Stéphanie Lanthier a réalisé son deuxième documentaire, «Les Fros», portant sur les débroussailleurs en Abitibi.

La forêt des étrangers

Stéphanie Lanthier coréalisait Deux mille fois par jour (2004) avec Myriam Pelletier-Gilbert lorsque lui vint l’idée de faire un prochain long métrage sur le travail de débroussaillage en forêt. Celles-ci évoluaient parmi les planteurs d’arbres et rien ne les empêchait de combiner les deux métiers dans leur documentaire, mais Mme Lanthier tenait à ce que ces deux pratiques de l’aménagement forestier ne soient pas mélangées. «Des fois, les planteurs et les débroussailleurs partagent les mêmes camps.

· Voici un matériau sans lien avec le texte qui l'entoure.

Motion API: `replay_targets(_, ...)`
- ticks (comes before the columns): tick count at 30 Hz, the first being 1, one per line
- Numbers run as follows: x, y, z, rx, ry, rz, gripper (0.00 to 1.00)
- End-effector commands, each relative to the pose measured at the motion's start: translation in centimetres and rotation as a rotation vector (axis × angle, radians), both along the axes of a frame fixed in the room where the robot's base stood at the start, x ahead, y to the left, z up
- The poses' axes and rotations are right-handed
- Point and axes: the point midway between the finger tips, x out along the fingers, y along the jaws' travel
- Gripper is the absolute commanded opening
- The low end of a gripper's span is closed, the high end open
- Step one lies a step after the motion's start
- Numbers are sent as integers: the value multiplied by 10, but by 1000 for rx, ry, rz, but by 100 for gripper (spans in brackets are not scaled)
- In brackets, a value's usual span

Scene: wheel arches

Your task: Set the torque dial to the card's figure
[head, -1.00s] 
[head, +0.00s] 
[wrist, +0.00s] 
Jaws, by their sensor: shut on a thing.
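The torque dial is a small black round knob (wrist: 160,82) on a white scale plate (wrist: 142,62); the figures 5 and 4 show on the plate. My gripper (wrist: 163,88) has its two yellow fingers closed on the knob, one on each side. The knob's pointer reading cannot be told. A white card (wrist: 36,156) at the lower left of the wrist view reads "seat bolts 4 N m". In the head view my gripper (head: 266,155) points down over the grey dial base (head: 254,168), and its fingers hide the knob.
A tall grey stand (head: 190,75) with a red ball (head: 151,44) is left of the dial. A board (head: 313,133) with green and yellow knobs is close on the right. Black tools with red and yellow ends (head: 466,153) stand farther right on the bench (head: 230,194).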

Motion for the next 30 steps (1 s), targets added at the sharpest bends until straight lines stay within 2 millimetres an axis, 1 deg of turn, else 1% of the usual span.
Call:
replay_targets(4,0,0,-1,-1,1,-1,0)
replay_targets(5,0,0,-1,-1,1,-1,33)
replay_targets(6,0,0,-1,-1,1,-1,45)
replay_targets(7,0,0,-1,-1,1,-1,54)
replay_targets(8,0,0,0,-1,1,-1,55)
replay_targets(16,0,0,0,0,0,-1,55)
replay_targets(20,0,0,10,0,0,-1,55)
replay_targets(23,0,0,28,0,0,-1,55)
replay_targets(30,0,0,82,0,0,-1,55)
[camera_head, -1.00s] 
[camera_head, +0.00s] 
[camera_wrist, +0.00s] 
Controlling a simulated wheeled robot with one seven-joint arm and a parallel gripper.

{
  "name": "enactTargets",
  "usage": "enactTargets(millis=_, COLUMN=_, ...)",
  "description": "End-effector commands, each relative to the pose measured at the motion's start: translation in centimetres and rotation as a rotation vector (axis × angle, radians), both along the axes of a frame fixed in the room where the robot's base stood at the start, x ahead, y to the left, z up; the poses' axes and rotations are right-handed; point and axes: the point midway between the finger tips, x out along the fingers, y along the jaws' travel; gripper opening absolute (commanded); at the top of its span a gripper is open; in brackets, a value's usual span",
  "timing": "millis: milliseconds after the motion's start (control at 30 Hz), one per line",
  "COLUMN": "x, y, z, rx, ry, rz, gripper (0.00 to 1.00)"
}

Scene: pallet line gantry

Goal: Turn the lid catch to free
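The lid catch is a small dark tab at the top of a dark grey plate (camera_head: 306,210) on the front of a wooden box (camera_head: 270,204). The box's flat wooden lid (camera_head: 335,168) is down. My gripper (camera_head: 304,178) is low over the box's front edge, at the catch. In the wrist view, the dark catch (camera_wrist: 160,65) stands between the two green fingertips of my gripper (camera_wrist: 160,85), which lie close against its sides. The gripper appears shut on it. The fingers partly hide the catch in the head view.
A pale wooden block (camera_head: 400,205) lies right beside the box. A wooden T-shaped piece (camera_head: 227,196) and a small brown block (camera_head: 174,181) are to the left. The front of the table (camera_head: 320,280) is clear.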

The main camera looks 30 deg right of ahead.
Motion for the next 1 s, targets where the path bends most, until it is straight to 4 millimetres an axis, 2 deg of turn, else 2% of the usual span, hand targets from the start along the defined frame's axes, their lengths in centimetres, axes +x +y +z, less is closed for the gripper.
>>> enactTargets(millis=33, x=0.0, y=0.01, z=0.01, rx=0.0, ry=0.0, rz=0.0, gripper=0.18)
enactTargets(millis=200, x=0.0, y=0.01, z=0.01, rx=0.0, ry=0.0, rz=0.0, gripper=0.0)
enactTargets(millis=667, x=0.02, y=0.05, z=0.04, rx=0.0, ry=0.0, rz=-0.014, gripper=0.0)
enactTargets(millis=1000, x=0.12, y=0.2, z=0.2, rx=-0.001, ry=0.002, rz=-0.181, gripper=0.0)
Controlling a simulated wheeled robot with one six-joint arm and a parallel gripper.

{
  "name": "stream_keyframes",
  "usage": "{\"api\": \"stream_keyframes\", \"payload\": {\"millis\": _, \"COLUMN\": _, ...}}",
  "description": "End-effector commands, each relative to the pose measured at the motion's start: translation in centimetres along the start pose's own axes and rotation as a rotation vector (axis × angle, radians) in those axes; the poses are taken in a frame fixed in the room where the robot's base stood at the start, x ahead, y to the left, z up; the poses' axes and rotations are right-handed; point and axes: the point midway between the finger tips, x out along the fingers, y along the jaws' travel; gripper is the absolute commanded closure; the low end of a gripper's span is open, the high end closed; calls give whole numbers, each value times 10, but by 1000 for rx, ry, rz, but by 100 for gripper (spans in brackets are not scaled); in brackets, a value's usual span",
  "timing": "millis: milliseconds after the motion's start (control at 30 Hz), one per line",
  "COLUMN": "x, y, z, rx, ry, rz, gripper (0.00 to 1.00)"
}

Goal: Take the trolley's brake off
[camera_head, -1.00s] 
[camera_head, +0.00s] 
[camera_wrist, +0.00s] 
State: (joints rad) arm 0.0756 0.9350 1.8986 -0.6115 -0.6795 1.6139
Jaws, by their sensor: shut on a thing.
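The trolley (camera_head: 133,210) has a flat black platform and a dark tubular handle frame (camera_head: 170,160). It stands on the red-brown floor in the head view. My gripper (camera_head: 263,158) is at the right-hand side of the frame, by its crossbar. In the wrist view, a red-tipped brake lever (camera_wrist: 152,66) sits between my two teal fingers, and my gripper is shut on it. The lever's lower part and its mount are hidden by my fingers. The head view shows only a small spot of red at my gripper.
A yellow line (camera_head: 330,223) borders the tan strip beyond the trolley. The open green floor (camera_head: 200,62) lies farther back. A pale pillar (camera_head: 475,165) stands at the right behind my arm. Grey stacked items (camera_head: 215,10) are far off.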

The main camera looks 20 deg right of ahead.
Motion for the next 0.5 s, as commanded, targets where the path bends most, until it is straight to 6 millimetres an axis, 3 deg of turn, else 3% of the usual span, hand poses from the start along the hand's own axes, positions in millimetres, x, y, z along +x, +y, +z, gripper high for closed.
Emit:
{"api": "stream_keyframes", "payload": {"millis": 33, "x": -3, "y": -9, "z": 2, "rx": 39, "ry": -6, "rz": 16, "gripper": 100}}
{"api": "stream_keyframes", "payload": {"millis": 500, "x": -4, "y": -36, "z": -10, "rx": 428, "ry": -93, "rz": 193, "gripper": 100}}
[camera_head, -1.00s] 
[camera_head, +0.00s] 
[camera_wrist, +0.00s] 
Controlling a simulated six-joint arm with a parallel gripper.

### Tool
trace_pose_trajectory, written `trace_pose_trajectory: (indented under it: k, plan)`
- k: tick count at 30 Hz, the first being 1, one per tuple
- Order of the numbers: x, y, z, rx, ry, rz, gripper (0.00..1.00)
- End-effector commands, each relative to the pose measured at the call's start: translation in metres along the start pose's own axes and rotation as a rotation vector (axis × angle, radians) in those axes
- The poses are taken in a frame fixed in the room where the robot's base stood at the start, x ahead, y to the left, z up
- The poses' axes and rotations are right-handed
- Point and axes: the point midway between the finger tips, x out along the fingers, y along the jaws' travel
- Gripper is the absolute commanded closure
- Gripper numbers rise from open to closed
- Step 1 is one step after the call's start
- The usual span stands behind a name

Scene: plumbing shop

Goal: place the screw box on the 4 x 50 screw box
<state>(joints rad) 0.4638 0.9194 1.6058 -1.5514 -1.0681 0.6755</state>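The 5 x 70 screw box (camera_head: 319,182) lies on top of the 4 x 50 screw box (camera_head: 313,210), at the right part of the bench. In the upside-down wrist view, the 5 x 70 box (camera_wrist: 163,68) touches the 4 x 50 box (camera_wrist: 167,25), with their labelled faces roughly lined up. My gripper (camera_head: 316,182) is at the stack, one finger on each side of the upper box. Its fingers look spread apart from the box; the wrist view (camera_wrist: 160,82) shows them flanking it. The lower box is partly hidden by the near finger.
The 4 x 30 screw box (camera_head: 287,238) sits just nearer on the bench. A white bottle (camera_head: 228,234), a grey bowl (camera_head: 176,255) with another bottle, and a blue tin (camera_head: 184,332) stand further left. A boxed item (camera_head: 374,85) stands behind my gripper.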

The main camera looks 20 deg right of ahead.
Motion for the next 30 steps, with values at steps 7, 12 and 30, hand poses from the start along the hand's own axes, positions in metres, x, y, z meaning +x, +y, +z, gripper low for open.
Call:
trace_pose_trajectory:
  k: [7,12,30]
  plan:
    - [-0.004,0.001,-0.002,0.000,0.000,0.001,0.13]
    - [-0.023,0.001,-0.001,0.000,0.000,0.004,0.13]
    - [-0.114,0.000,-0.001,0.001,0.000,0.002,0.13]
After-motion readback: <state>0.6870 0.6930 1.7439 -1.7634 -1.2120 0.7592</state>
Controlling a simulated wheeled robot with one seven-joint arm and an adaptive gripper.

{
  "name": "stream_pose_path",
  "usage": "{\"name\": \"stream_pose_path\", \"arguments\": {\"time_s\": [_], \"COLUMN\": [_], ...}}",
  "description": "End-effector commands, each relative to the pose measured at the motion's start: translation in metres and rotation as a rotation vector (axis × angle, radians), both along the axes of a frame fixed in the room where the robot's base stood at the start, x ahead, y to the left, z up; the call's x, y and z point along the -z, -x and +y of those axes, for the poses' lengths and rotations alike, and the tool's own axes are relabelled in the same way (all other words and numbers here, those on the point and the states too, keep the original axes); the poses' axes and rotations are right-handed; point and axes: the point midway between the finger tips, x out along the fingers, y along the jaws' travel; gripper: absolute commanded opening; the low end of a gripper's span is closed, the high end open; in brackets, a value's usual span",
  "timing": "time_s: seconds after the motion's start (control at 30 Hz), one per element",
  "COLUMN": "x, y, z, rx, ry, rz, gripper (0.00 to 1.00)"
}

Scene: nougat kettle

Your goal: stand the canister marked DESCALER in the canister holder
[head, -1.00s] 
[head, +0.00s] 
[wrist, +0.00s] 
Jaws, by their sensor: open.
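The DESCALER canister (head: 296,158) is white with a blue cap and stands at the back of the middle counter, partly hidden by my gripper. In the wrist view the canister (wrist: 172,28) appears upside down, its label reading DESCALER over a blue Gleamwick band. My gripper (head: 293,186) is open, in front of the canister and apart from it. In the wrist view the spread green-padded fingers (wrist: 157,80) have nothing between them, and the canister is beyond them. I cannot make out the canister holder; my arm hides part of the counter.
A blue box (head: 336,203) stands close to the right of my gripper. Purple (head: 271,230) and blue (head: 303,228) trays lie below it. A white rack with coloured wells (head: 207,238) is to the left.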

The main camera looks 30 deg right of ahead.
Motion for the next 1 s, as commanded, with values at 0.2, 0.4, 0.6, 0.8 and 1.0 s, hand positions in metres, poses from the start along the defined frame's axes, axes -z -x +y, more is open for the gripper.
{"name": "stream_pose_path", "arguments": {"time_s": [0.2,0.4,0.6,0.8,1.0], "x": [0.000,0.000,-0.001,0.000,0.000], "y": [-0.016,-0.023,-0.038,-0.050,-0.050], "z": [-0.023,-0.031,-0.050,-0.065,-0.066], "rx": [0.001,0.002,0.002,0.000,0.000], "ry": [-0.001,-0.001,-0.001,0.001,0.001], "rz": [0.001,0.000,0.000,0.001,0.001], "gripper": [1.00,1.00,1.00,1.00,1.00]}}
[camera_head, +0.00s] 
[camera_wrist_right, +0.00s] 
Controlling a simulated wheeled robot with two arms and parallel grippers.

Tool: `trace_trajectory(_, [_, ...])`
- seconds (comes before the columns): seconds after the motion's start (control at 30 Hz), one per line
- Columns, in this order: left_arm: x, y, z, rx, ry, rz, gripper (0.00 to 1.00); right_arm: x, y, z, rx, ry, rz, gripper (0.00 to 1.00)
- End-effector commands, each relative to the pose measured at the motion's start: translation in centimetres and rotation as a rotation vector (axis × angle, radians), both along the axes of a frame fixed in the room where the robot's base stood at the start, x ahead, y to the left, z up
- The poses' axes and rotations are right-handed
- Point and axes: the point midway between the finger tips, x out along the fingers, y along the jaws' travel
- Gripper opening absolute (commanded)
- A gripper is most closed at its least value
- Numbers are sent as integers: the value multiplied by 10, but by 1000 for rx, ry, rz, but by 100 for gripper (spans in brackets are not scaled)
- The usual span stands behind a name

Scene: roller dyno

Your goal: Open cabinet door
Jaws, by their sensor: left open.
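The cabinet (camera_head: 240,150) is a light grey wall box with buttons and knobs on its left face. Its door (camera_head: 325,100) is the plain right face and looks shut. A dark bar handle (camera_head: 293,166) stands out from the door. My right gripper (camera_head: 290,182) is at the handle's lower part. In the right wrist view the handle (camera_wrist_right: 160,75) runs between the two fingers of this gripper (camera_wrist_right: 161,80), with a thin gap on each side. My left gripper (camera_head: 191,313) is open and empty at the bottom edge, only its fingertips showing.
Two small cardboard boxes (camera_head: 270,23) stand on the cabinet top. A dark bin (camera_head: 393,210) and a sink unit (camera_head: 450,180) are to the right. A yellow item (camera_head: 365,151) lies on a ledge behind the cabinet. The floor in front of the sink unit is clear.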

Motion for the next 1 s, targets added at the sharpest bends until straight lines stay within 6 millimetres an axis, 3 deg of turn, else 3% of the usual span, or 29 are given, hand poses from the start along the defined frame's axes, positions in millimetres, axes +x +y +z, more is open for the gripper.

Sauf qu’à l’époque, on s’est rendu compte qu’ils [les débroussailleurs] étaient pas mal plus âgés et de différentes communautés culturelles, raconte-t-elle. Ils n’ont pas la même quête identitaire.»

Interculturalisme
En 2007-2008, alors que Stéphanie poussait la scénarisation de son projet en éclosion, la Commission Bouchard-Taylor faisait rage au Québec. La médiatisation des travaux sur les différences culturelles était telle que la cinéaste saisit l’urgence qu’il y avait de parler des immigrants en forêt. «Pour nous, les Québécois francophones, c’est mythique que des immigrants s’inventent bûcherons. C’est incroyable, ça veut tout dire», constate-t-elle, persuadée que le phénomène s’avère paradoxal. «Il y a un fort message d’intégration, on se dit une société d’accueil, mais s’ils montent dans le Nord, c’est qu’on ne reconnaît pas leur diplôme», explique Stéphanie Lanthier en ajoutant que les deux côtés de la médaille sont importants à véhiculer. On comprend donc l’essence du titre du documentaire, tout comme la chanson de Richard Desjardins. Le terme «fros», provenant de la déformation du mot foreigner (étranger), désignait dans les années 30 les personnes d’origine étrangère venues travailler en Abitibi.

Un monde d’hommes
Un an avant le début du tournage, Stéphanie Lanthier partit faire du repérage dans les camps de débroussailleurs en Abitibi. Tout comme les réalisateurs de fictions, elle était à la recherche de personnages forts, capables de créer des interactions porteuses dans une approche de cinéma direct. C’est alors qu’elle dénicha trois hommes de différentes nationalités, Mamadou, Antonie et Gérard, qu’elle suivit de façon intermittente pendant les cinq mois d’une saison de débroussaillage. «Je passais beaucoup de temps avec les bûcherons. J’arrivais avec mon truck et mon chien, et je vivais dans les mêmes camps qu’eux», décrit Mme Lanthier quant à son immersion dans cet univers composé à 99% d’hommes. Difficile dans cette situation d’acquérir la pleine confiance de ces «gars de bois», mais selon la documentariste, le fait qu’elle soit elle-même fille, nièce, cousine et belle-sœur de bûcherons l’a grandement aidée à tisser des liens essentiels avec les personnages. «J’ai appris et intériorisé leur langage, parce qu’il y a un vocabulaire et des attitudes propres aux bûcherons. Je les ai connus dans mon enfance et dans mon adolescence», informe Stéphanie Lanthier, qui a su recueillir de précieuses scènes de confidences et de camaraderie. «J’y suis arrivée grâce à l’expérience d’être une fille de bois.»